— START DATA BLOCK —
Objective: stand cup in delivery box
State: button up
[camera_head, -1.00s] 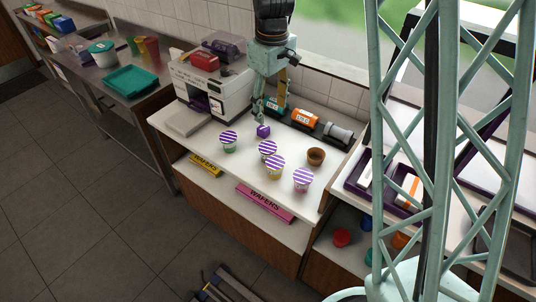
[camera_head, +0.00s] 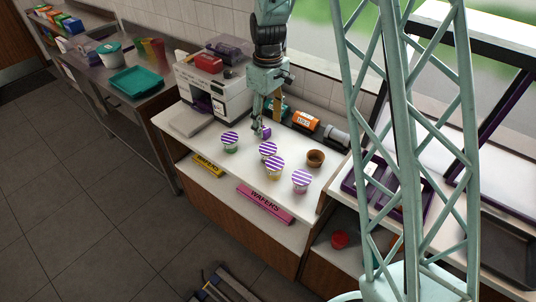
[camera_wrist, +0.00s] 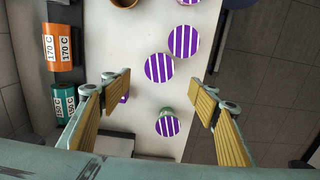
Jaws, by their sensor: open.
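Several cups with purple-and-white striped lids stand on the white counter: a green one (camera_head: 230,142), one behind the yellow one (camera_head: 267,149), a yellow one (camera_head: 274,167) and a pink one (camera_head: 300,181). My gripper (camera_head: 260,132) is open and empty above the counter, beyond the cups and near a small purple block (camera_head: 266,132). In the wrist view, the green cup (camera_wrist: 168,126) and another striped lid (camera_wrist: 159,67) show between or near my spread fingers (camera_wrist: 161,94). I cannot tell which thing is the delivery box; a purple-edged tray (camera_head: 350,186) lies at right.
Orange (camera_head: 306,121) and grey canisters line the wall. A white machine (camera_head: 213,95) stands left of my gripper. Yellow and pink label strips run along the shelf below. My lattice column hides part of the right counter.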

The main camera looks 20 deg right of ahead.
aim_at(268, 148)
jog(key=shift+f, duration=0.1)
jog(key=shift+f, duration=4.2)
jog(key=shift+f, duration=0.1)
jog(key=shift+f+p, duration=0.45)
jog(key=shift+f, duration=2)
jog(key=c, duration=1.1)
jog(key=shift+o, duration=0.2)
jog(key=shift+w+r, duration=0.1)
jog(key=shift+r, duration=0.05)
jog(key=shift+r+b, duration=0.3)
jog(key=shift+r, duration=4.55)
— END DATA BLOCK —
=== SET EXERCISE ===
Please write out all of the material above without changing a word, and omit any pictures.

=== COMPLETE OUTPUT ===
Objective: stand cup in delivery box
State: button up
[camera_head, -1.00s] 
[camera_head, +0.00s] 
[camera_wrist, +0.00s] 
Jaws, by their sensor: open.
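Several cups with purple-and-white striped lids stand on the white counter: a green one (camera_head: 230,142), one behind the yellow one (camera_head: 267,149), a yellow one (camera_head: 274,167) and a pink one (camera_head: 300,181). My gripper (camera_head: 260,132) is open and empty above the counter, beyond the cups and near a small purple block (camera_head: 266,132). In the wrist view, the green cup (camera_wrist: 168,126) and another striped lid (camera_wrist: 159,67) show between or near my spread fingers (camera_wrist: 161,94). I cannot tell which thing is the delivery box; a purple-edged tray (camera_head: 350,186) lies at right.
Orange (camera_head: 306,121) and grey canisters line the wall. A white machine (camera_head: 213,95) stands left of my gripper. Yellow and pink label strips run along the shelf below. My lattice column hides part of the right counter.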

The main camera looks 20 deg right of ahead.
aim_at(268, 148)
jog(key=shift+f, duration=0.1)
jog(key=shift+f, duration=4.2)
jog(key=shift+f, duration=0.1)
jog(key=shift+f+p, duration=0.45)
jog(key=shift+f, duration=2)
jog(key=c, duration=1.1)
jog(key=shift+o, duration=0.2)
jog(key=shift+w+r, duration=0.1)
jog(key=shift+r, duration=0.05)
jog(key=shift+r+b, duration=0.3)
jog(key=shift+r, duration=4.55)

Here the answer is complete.